In a piece in the New York Times, economist Paul Krugman lays out a troubling picture of Johnson’s environmental policy: Get rid of all regulators and laws, and simply encourage anyone hurt by pollution to sue the polluters directly. This is a terrible idea on multiple levels.
Is a giant corporation poisoning the air you breathe or the water you drink? Just sue: “Where damages can be proven and quantified in a court of law, restitution to the injured parties must be required.” Ordinary citizens against teams of high-priced corporate lawyers — what could go wrong?
Johnson’s idea puts the cost of preventing environmental damage on low-income taxpayers who would need to shell out hundreds of thousands in legal fees. This is an inherently reactive, not proactive, policy. It relies on corporations paying after the fact for damage they have caused, rather than preventing them from causing damage. And private litigation of many environmental abuses the government currently polices would simply be impossible.
If a corporation dumps carcinogenic sludge in your backyard, obviously you have standing to sue, but what if a corporation is, say, bulldozing an endangered tortoise nesting ground out in the woods somewhere? Who has standing to sue over that?

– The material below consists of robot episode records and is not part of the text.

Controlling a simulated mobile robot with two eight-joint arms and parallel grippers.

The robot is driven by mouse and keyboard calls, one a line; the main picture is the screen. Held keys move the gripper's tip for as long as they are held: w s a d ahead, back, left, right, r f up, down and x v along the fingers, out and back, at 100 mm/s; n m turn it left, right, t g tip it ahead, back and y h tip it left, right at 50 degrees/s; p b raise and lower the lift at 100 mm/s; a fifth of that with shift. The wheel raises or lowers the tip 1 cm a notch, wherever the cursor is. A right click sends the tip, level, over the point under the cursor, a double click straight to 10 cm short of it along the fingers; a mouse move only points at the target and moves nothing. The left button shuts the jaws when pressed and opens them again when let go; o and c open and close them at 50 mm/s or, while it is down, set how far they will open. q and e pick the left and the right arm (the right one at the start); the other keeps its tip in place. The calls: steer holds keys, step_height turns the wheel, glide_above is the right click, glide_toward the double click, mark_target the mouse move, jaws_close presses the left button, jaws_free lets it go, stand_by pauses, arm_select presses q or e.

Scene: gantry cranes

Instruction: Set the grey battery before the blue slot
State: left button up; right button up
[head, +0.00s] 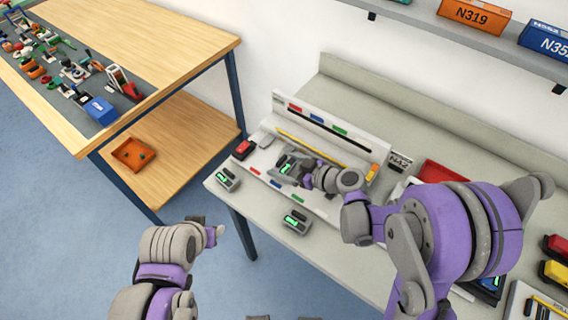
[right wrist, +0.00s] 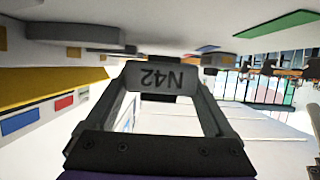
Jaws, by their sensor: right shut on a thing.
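My right gripper (head: 288,170) is shut on a grey battery (head: 283,163) with a green display, over the white rack. In the right wrist view the battery's face (right wrist: 160,77) reads N42, upside down, between the fingers. The rack (head: 345,190) has red, blue and green marks along its back and front. The front blue mark (head: 275,184) lies just in front of the gripper, and the back blue mark (head: 317,118) is on the rear ledge. I cannot tell whether the battery touches the rack. My left gripper (head: 213,232) is in front of the bench; its fingers are unclear.
Two grey devices with green displays, one left (head: 228,180) and one nearer (head: 296,221), sit at the bench front. A red block (head: 243,149) is at the rack's left end. A wooden table (head: 190,40) with small parts stands at left. A shelf with labelled boxes (head: 474,15) is above.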

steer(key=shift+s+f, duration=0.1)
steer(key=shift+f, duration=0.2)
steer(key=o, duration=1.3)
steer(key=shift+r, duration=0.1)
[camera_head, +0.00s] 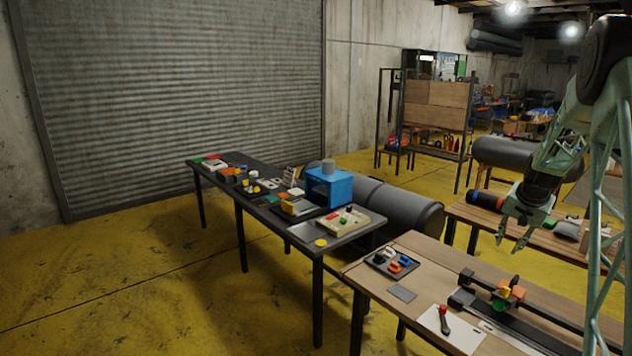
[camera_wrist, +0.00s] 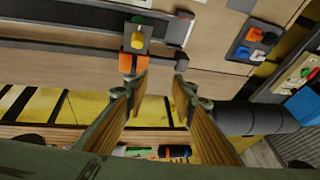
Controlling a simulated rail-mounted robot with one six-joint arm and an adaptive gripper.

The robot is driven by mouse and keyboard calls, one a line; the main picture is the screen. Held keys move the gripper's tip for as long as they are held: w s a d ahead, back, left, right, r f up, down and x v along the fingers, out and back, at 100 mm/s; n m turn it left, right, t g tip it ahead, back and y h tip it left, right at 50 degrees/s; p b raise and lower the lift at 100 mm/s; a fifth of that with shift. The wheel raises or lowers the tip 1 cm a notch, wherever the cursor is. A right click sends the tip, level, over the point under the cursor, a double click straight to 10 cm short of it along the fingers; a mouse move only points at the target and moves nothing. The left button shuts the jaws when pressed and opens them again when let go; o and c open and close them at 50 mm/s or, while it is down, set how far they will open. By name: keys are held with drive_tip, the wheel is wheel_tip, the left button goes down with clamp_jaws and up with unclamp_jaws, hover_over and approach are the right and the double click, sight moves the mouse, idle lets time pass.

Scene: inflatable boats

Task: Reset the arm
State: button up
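My gripper (camera_head: 508,242) hangs with its fingers pointing down at the right of the head view, above the far edge of the wooden workbench (camera_head: 421,258). In the wrist view, the two fingers of my gripper (camera_wrist: 158,92) stand apart with nothing between them. My arm (camera_head: 568,128) is bent and comes in from the right edge. An assembly with orange, green and yellow blocks (camera_head: 504,296) lies on the bench below the gripper; it also shows in the wrist view (camera_wrist: 137,42), beyond the left finger.
A tray with blue, orange and white pieces (camera_head: 393,262) and a white board with a red-handled tool (camera_head: 444,322) lie on the bench. A dark table (camera_head: 312,236) with a blue box (camera_head: 328,187) stands left. Another wooden bench (camera_head: 546,238) stands behind. Yellow floor is clear at left.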

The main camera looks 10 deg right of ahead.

And what about climate change? What would a lawsuit over global CO2 emissions look like?
Ultimately, the very people who would be hurt the most by Johnson’s policy would be the millennials who are taking his candidacy seriously. Even relatively narrow analyses put the economic cost of climate change as high as $1.9 trillion per year by 2100, and that’s assuming we keep our current environmental laws much as they are. Under Johnson’s plan, we would see far greater losses. And most of the people on the hook for this hefty price tag will be millennials and their children.
By contrast, Hillary Clinton’s plan will strengthen environmental protection and install half a billion new solar panels over the next four years. It’s high time young people gave critical thought to the impact their vote will have on their future. This election could determine the planet’s future, and a protest vote for Johnson is a high-risk mistake.